- Job -
Include in the output only the lines from the opening of the records through the line containing "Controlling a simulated", each printed exactly; pictures are omitted.
○ ○ ○
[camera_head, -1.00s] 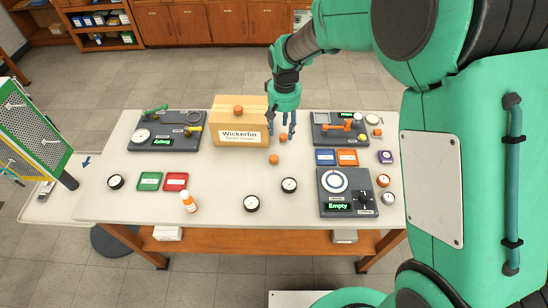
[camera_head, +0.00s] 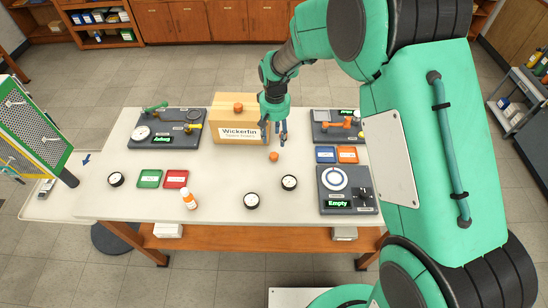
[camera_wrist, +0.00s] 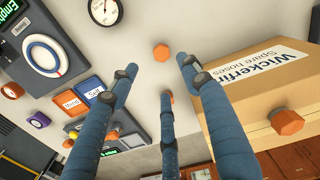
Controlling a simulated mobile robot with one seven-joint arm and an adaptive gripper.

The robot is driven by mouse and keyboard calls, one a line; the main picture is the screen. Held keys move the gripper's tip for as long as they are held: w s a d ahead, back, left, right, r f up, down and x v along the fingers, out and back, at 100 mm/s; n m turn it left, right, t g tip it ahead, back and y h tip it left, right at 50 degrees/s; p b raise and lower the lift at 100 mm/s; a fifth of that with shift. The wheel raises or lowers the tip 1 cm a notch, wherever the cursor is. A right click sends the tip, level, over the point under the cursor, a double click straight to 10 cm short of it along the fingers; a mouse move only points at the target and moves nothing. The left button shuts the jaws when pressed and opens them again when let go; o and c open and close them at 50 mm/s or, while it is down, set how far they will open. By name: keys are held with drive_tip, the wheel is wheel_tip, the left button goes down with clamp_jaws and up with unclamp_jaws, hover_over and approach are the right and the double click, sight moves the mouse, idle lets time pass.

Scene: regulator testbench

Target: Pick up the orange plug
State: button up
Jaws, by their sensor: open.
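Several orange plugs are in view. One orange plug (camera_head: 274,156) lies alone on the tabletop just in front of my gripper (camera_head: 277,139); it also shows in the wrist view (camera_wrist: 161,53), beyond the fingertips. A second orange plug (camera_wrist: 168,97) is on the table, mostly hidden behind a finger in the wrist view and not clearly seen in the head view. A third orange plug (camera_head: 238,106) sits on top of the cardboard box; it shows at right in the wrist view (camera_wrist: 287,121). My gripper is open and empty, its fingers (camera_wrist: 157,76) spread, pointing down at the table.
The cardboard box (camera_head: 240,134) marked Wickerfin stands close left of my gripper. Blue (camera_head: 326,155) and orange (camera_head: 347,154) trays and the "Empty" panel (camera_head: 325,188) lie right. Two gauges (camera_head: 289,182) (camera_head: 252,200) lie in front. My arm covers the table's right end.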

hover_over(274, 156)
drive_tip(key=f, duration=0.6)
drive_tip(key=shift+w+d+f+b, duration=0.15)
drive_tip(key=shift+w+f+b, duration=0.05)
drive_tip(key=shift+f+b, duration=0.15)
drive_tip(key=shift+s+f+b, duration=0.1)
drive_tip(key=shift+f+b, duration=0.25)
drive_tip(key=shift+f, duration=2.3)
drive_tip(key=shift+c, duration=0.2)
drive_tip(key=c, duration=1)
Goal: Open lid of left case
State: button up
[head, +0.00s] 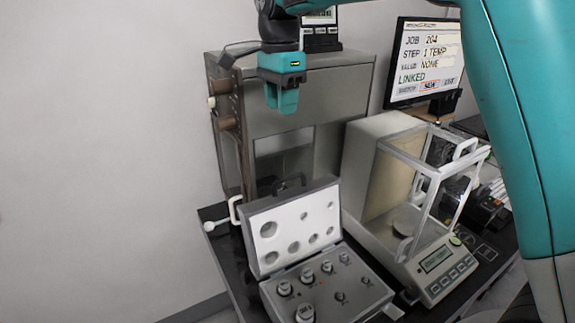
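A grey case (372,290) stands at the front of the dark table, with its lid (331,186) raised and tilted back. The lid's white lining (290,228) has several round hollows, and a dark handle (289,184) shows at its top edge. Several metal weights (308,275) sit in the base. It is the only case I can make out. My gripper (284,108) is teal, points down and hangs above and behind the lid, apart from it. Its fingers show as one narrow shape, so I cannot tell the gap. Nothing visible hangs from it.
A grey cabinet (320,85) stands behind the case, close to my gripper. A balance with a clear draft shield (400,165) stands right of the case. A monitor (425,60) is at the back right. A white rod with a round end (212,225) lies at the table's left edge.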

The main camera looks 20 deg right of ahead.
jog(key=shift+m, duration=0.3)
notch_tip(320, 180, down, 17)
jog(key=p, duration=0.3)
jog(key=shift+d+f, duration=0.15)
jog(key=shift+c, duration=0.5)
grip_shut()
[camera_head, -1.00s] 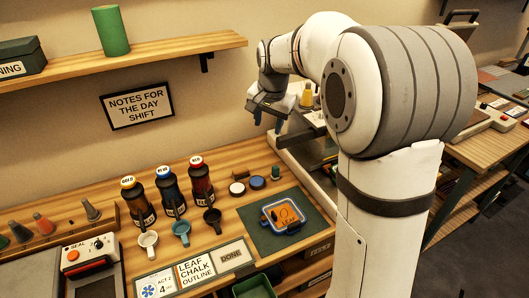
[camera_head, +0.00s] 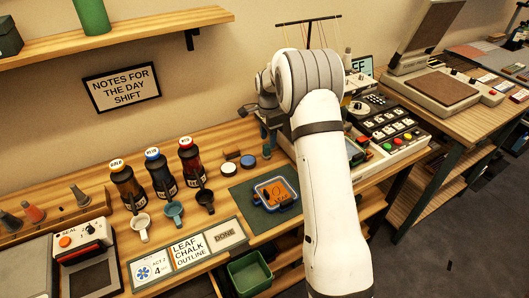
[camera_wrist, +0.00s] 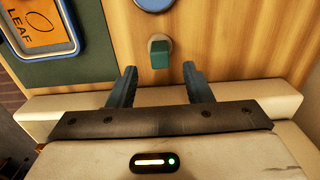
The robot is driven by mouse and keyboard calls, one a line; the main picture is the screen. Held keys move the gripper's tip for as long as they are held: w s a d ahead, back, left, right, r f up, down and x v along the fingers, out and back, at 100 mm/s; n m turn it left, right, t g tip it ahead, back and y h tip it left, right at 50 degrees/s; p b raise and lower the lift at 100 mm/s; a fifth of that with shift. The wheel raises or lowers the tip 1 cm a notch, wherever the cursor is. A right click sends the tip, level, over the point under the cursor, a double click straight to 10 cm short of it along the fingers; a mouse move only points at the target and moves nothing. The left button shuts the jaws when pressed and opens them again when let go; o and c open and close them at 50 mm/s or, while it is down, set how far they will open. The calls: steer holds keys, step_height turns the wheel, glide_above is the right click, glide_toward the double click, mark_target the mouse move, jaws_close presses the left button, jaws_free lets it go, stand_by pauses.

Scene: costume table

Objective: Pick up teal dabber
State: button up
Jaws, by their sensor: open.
○ ○ ○
- In response -
[camera_head, -1.00s] 
[camera_head, +0.00s] 
[camera_wrist, +0.00s] 
Controlling a simulated mobile robot with one seven-joint arm and an adaptive gripper.

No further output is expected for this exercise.